§ Task description
Your task is to copy the lines between the line containing "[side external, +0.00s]" and the line containing "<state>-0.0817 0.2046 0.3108", counting both of those lines, and to emit nothing more.
# # # # # # #
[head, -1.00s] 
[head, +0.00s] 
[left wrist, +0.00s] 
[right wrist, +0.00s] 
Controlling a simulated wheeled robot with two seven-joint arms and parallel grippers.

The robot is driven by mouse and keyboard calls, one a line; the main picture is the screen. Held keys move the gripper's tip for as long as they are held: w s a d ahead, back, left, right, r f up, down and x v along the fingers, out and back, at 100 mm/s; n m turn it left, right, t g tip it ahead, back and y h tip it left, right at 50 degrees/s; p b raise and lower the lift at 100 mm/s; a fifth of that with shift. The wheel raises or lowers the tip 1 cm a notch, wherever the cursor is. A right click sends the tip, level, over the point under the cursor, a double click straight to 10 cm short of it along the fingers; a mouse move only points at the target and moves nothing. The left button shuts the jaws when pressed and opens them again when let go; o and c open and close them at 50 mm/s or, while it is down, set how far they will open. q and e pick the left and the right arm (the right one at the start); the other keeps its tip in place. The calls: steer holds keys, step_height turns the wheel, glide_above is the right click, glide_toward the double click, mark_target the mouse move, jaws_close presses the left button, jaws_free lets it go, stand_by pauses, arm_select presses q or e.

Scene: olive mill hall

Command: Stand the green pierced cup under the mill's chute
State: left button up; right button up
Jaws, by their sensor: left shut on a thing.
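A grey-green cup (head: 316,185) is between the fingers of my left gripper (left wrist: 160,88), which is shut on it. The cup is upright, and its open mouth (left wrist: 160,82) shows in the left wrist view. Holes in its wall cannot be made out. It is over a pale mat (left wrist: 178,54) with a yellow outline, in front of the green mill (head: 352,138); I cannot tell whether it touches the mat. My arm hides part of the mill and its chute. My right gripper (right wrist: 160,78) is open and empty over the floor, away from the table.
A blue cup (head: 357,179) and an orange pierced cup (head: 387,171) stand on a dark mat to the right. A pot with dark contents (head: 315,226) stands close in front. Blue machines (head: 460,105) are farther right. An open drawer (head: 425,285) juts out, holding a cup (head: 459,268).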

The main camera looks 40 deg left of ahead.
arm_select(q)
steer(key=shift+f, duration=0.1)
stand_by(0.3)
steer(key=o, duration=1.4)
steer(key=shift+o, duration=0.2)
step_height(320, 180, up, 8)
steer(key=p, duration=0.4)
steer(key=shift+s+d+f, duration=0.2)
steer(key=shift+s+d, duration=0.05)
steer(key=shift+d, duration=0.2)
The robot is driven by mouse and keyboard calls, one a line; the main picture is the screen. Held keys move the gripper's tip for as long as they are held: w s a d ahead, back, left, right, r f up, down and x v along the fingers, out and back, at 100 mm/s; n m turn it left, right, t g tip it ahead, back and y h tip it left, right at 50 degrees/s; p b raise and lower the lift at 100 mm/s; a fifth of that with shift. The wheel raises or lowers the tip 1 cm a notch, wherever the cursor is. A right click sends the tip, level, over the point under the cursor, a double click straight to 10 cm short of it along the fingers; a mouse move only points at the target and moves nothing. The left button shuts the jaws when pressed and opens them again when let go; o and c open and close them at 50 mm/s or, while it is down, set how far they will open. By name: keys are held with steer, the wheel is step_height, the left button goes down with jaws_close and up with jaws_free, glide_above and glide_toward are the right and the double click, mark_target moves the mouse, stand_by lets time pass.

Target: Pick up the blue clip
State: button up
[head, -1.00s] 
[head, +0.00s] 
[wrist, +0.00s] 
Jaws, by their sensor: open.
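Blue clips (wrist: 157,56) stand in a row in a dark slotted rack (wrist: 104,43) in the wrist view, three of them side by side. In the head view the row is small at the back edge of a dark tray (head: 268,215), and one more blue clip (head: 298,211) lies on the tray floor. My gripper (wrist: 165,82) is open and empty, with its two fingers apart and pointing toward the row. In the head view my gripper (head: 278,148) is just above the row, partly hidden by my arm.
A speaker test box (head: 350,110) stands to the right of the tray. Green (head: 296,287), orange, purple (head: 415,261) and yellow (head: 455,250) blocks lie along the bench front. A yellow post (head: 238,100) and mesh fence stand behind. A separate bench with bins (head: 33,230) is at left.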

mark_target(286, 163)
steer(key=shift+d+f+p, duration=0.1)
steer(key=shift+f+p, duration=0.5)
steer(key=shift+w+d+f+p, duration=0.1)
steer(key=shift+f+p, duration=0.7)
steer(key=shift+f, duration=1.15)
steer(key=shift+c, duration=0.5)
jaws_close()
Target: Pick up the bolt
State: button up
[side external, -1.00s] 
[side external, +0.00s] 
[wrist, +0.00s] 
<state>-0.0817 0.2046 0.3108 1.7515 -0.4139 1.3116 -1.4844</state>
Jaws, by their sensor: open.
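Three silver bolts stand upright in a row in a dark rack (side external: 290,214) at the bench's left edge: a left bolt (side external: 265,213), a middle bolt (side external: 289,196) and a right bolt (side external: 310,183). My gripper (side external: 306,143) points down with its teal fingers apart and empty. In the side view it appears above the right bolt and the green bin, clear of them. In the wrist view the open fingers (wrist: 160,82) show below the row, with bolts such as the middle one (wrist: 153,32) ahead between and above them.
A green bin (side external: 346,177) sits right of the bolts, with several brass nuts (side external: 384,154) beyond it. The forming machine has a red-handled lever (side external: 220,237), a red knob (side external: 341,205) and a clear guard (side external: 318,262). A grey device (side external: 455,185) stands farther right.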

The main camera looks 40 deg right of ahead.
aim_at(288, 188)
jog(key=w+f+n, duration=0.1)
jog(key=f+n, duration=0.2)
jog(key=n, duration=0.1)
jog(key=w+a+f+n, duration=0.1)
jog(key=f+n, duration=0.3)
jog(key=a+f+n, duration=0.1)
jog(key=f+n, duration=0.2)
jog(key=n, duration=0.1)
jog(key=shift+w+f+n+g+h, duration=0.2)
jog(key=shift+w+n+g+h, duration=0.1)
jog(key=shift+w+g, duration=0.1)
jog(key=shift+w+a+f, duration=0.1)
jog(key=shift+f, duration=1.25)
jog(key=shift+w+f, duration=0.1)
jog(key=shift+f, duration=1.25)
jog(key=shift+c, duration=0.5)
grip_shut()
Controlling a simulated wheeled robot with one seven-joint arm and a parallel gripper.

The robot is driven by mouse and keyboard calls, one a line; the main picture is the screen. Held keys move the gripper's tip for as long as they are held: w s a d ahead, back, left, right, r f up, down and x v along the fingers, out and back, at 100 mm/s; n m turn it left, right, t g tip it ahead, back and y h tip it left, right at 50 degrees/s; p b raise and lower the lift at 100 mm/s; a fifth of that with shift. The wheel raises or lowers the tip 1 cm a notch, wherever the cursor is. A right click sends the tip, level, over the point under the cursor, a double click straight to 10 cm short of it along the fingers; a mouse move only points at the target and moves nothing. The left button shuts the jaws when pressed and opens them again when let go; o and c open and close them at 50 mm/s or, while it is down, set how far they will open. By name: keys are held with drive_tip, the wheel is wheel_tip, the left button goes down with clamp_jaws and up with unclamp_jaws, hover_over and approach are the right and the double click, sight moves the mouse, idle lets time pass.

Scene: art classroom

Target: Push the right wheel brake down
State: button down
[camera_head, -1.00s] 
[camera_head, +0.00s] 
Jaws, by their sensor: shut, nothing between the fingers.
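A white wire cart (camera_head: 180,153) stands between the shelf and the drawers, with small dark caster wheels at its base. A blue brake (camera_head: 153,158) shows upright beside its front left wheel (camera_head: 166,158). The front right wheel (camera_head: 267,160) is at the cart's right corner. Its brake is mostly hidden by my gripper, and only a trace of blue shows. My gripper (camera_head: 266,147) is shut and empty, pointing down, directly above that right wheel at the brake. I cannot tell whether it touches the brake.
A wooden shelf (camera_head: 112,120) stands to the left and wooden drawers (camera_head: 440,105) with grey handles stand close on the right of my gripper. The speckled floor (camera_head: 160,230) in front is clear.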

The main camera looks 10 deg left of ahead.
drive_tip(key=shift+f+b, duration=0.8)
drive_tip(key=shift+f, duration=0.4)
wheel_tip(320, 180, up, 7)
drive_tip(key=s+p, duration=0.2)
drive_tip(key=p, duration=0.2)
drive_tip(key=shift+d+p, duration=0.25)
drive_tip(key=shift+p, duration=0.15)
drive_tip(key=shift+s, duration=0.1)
# # # # # # #
§ Solution to this task
[side external, +0.00s] 
[wrist, +0.00s] 
<state>-0.0817 0.2046 0.3108 1.7515 -0.4139 1.3116 -1.4844</state>

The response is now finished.